A comparable row-oriented representation of a collection of [Array].

Rows are normalized for sorting, and can therefore be very efficiently compared, using memcmp under the hood, or used in non-comparison sorts such as radix sort. This makes the row format ideal for implementing efficient multi-column sorting, grouping, aggregation, windowing and more, as described in more detail in this blog post.

For example, given three input [Array], RowConverter creates byte sequences that compare the same as when using lexsort.

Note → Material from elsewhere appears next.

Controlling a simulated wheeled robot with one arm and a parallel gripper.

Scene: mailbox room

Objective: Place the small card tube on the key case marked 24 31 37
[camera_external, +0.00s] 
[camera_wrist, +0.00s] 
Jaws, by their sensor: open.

   ┌─────┐   ┌─────┐   ┌─────┐
   │     │   │     │   │     │
   ├─────┤ ┌ ┼─────┼ ─ ┼─────┼ ┐              ┏━━━━━━━━━━━━━┓
   │     │   │     │   │     │  ─────────────▶┃             ┃
   ├─────┤ └ ┼─────┼ ─ ┼─────┼ ┘              ┗━━━━━━━━━━━━━┛
   │     │   │     │   │     │
   └─────┘   └─────┘   └─────┘
               ...
   ┌─────┐ ┌ ┬─────┬ ─ ┬─────┬ ┐              ┏━━━━━━━━┓
   │     │   │     │   │     │  ─────────────▶┃        ┃
   └─────┘ └ ┴─────┴ ─ ┴─────┴ ┘              ┗━━━━━━━━┛
    UInt64      Utf8     F64

          Input Arrays                          Row Format
    (Columns)

Rows must be generated by the same RowConverter for the comparison to be meaningful.

§Basic Example


let a1 = Arc::new(Int32Array::from_iter_values([-1, -1, 0, 3, 3])) as ArrayRef;
let a2 = Arc::new(StringArray::from_iter_values(["a", "b", "c", "d", "d"])) as ArrayRef;
let arrays = vec![a1, a2];

// Convert arrays to rows
let converter = RowConverter::new(vec![
    SortField::new(DataType::Int32),
    SortField::new(DataType::Utf8),
]).unwrap();
let rows = converter.convert_columns(&arrays).unwrap();

// Compare rows
for i in 0..4 {
    assert!(rows.row(i) <= rows.row(i + 1));
}
assert_eq!(rows.row(3), rows.row(4));

// Convert rows back to arrays
let converted = converter.convert_rows(&rows).unwrap();
assert_eq!(arrays, converted);

// Compare rows from different arrays
let a1 = Arc::new(Int32Array::from_iter_values([3, 4])) as ArrayRef;
let a2 = Arc::new(StringArray::from_iter_values(["e", "f"])) as ArrayRef;
let arrays = vec![a1, a2];
let rows2 = converter.convert_columns(&arrays).unwrap();

assert!(rows.row(4) < rows2.row(0));
assert!(rows.row(4) < rows2.row(1));

// Convert selection of rows back to arrays
let selection = [rows.row(0), rows2.row(1), rows.row(2), rows2.row(0)];
let converted = converter.convert_rows(selection).unwrap();
let c1 = converted[0].as_primitive::<Int32Type>();
assert_eq!(c1.values(), &[-1, 4, 0, 3]);

let c2 = converted[1].as_string::<i32>();
let c2_values: Vec<_> = c2.iter().flatten().collect();
assert_eq!(&c2_values, &["a", "f", "c", "e"]);

§Lexicographic Sorts (lexsort)

The row format can also be used to implement a fast multi-column / lexicographic sort

fn lexsort_to_indices(arrays: &[ArrayRef]) -> UInt32Array {
    let fields = arrays
        .iter()
        .map(|a| SortField::new(a.data_type().clone()))
        .collect();
    let converter = RowConverter::new(fields).unwrap();
    let rows = converter.convert_columns(arrays).unwrap();
    let mut sort: Vec<_> = rows.iter().enumerate().collect();
    sort.sort_unstable_by(|(_, a), (_, b)| a.cmp(b));
    UInt32Array::from_iter_values(sort.iter().map(|(i, _)| *i as u32))
}

§Flattening Dictionaries

For performance reasons, dictionary arrays are flattened (“hydrated”) to their underlying values during row conversion. See the issue for more details.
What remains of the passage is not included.